The task: Each line that holds the word "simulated" counts once; give the total number of such lines and nothing else.

Information supplied:
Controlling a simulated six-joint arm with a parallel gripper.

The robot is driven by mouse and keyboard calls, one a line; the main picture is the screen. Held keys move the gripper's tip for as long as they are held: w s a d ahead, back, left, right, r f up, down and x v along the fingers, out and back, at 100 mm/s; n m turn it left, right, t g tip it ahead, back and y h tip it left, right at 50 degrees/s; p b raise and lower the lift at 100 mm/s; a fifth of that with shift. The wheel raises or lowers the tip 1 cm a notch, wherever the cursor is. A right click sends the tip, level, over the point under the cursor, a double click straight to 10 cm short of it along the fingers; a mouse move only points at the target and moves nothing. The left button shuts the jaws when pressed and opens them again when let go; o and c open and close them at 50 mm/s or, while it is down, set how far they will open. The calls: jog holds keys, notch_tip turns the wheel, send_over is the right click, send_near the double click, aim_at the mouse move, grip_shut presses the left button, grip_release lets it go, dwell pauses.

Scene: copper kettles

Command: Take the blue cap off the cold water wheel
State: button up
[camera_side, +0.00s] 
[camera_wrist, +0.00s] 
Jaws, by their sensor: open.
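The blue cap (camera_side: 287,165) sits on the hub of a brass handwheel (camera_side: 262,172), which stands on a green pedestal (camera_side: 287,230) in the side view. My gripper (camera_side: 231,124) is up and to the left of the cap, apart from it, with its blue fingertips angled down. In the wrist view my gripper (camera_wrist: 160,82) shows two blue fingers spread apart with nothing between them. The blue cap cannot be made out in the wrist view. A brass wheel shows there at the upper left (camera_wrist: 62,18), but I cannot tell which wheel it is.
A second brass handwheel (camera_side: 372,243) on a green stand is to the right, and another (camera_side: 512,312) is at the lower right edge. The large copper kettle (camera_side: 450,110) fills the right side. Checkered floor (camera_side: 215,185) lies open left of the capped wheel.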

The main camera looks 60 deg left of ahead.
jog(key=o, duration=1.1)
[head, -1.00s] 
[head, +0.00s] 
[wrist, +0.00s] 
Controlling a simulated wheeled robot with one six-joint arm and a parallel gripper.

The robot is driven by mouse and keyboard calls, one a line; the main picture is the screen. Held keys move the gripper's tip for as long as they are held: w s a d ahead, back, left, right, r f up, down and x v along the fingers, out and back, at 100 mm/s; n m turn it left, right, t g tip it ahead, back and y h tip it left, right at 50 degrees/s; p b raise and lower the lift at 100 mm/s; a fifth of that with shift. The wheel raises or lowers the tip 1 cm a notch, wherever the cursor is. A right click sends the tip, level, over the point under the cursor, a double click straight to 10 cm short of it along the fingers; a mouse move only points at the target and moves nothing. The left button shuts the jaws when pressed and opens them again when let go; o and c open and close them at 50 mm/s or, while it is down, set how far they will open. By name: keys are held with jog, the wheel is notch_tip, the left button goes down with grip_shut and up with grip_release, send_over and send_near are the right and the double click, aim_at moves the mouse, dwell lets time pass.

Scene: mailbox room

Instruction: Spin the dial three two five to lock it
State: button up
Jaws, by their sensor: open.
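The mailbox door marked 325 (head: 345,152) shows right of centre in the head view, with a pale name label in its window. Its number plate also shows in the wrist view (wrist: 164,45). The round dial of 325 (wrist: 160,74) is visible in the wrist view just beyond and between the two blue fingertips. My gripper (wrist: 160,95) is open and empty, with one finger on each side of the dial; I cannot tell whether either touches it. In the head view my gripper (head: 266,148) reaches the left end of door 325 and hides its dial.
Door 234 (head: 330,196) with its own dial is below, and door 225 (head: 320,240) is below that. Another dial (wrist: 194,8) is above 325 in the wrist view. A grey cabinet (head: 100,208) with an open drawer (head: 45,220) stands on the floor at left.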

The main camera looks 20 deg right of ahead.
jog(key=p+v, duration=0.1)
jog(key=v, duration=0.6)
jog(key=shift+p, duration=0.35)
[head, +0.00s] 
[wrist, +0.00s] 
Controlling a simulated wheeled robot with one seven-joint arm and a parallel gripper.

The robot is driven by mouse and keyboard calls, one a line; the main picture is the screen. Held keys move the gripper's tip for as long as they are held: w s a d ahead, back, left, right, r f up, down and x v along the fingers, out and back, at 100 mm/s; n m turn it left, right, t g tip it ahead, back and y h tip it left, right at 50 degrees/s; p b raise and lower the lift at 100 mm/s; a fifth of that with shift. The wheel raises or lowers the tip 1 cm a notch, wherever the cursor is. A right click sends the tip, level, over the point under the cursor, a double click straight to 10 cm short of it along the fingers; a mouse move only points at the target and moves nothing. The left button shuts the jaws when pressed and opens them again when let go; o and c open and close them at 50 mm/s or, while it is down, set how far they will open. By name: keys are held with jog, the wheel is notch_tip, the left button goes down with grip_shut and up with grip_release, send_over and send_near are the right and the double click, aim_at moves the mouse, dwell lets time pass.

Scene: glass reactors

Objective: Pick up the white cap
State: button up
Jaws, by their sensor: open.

Full answer: 3